Сам главнокомандующий генерал-лейтенант Деникин к рапорту Дроздовского отнесся «вполне разумно». Он не испытывал к Михаилу Гордеевичу какой-то неприязни, ценя его командирские достоинства. Позже А. И. Деникин опишет случившееся дело с рапортом таким образом:
«Своим трудом, кипучей энергией и преданностью национальной идее Дроздовский создал прекрасный отряд из трех родов оружия и добровольно присоединил его к армии. Но и оценивал свою заслугу не дешево…
Рапорт Дроздовского – человека крайне нервного и вспыльчивого – заключал в себе такие резкие и несправедливые нападки на штаб и вообще был написан в таком тоне, что, в видах поддержания дисциплины, требовал новой репрессии, которая повлекла бы, несомненно, уход Дроздовского.
Но морально его уход был недопустим, являясь несправедливостью в отношении человека с такими действительно большими заслугами.

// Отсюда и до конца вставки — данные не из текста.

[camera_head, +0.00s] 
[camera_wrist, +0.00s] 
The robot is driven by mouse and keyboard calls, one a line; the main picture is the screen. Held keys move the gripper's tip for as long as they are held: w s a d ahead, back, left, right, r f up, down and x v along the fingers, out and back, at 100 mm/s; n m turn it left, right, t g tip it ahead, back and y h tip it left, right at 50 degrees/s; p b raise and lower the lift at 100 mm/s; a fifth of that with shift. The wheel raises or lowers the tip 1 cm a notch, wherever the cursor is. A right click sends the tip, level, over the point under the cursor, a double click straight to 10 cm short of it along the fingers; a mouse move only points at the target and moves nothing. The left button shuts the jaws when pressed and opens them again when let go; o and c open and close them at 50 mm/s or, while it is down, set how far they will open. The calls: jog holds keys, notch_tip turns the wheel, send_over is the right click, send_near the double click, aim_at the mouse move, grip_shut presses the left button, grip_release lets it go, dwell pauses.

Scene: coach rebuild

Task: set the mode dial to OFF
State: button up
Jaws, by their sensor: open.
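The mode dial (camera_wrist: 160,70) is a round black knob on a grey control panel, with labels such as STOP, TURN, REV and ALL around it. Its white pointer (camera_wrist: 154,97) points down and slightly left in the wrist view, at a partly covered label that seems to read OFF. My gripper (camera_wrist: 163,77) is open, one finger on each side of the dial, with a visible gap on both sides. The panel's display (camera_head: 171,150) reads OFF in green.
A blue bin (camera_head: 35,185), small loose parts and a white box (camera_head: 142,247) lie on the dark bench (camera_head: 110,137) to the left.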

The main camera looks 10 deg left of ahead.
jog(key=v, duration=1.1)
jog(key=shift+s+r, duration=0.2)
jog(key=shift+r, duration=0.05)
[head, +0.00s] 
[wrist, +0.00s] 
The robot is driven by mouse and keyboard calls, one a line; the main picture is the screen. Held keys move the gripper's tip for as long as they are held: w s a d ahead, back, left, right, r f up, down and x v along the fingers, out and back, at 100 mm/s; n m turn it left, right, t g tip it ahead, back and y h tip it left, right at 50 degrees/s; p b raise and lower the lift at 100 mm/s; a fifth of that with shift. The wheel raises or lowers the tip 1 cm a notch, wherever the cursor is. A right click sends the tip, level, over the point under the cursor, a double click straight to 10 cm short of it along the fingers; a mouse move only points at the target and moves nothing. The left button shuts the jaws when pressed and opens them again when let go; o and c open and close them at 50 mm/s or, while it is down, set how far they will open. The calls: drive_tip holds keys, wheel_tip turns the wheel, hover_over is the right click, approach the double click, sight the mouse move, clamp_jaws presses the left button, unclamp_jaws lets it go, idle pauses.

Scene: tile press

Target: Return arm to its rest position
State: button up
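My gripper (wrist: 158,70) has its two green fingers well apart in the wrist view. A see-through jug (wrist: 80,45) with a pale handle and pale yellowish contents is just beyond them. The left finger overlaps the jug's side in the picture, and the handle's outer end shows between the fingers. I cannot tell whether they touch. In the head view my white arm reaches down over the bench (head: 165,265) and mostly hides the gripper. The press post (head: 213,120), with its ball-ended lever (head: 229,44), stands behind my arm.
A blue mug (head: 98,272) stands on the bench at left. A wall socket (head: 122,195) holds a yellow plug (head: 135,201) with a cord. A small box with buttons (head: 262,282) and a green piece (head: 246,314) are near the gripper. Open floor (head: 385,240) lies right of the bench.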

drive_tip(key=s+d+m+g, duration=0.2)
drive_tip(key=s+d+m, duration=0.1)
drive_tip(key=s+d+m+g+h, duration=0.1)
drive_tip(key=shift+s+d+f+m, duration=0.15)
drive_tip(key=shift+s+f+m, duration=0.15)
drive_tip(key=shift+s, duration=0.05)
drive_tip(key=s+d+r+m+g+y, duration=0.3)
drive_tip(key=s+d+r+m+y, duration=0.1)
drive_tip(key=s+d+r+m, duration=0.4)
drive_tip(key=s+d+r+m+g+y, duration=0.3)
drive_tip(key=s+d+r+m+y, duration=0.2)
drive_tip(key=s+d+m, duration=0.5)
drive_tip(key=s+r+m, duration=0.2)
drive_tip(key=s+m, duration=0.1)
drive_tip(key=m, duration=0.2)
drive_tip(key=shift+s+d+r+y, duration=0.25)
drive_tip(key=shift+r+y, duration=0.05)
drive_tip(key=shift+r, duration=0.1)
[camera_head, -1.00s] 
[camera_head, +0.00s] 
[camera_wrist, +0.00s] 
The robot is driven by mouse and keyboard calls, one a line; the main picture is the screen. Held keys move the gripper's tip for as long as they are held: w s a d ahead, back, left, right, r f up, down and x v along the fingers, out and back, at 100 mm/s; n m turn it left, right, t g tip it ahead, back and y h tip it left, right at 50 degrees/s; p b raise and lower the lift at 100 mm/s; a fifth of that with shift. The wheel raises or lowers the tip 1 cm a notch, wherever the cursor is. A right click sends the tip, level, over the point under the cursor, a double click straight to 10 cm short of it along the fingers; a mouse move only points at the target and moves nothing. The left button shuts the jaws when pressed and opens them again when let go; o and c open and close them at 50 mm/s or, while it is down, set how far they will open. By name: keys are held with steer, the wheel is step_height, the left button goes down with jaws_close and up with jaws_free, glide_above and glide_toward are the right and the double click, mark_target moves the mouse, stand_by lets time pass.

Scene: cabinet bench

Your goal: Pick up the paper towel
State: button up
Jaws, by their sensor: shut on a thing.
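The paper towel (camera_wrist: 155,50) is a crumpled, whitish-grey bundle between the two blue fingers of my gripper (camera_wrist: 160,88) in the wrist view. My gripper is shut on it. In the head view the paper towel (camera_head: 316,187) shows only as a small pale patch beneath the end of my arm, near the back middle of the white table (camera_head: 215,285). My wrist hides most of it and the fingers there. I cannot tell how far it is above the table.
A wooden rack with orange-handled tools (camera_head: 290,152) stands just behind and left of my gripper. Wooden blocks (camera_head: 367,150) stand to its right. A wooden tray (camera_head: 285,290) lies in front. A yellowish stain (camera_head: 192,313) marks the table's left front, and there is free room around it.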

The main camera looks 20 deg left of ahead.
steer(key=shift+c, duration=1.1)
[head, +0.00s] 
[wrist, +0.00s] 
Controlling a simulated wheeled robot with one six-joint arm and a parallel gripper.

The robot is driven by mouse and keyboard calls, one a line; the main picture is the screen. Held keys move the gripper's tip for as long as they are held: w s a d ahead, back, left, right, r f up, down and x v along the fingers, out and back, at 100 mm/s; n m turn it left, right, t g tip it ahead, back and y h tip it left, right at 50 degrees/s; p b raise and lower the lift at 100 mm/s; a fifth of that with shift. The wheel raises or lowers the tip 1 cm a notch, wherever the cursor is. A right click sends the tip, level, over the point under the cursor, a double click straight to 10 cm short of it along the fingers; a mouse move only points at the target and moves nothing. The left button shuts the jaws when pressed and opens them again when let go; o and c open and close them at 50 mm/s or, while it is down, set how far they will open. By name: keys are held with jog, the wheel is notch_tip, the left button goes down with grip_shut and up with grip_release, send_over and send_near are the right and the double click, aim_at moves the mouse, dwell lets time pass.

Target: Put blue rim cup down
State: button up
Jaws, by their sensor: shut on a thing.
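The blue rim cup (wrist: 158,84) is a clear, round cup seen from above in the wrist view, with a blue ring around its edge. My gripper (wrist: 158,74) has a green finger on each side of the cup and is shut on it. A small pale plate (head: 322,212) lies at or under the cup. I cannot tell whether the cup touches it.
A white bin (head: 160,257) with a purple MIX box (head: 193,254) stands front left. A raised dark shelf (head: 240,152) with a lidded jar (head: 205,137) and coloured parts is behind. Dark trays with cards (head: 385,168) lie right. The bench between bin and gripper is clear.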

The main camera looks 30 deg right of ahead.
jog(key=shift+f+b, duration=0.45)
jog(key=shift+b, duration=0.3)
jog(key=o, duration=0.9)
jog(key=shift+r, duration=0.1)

Так же восприняли бы этот факт и в 3-й дивизии…»
Думается, что столь строгое отношение к личности Дроздовского со стороны командования Добровольческой армии в лице Деникина и Романовского не всегда было оправдано жизнью. Бесспорно, два «первопоходника»-корниловца ревниво относились к соперничеству между дивизионными коллективами. К тому же ни главнокомандующий, ни начальник штаба армии к кругу монархистов не относились.
Было и другое немаловажное обстоятельство. В рядах Добровольческой армии оказалось немало представителей генералитета старой русской армии, с богатым фронтовым опытом и военными заслугами. Поэтому реально немало людей при переформировании деникинской армии обладали правом занять должности командиров дивизий. Порой генералы с боевой биографией занимали в штабах и тылах должности рядовых военных чиновников, но при этом они оставались, что говорится, «при деле».
Но тогда Антон Иванович Деникин, прекрасно зная качество «резервного генералитета», в котором у белых на юге России недостатка с начала Гражданской войны не испытывалось, так разъяснил свою «кадровую политику»:
– В поход и в бой дивизии поведут только те начальники, которые авторитетны среди своих добровольцев. Только те будут командовать, водить людей в бой, которые еще корниловцами доказали в боях свое право начальствовать… Дроздовцы имеют на то такое же право, равно как и «первопоходники»-корниловцы…
Следует заметить, что именно такой подход к назначению чисто строевого начальства – командиров рот и батарей, батальонов и дивизионов, бригад и дивизий – обеспечил во многом боеспособность и живучесть Белой армии. Или, говоря вернее, Белой гвардии.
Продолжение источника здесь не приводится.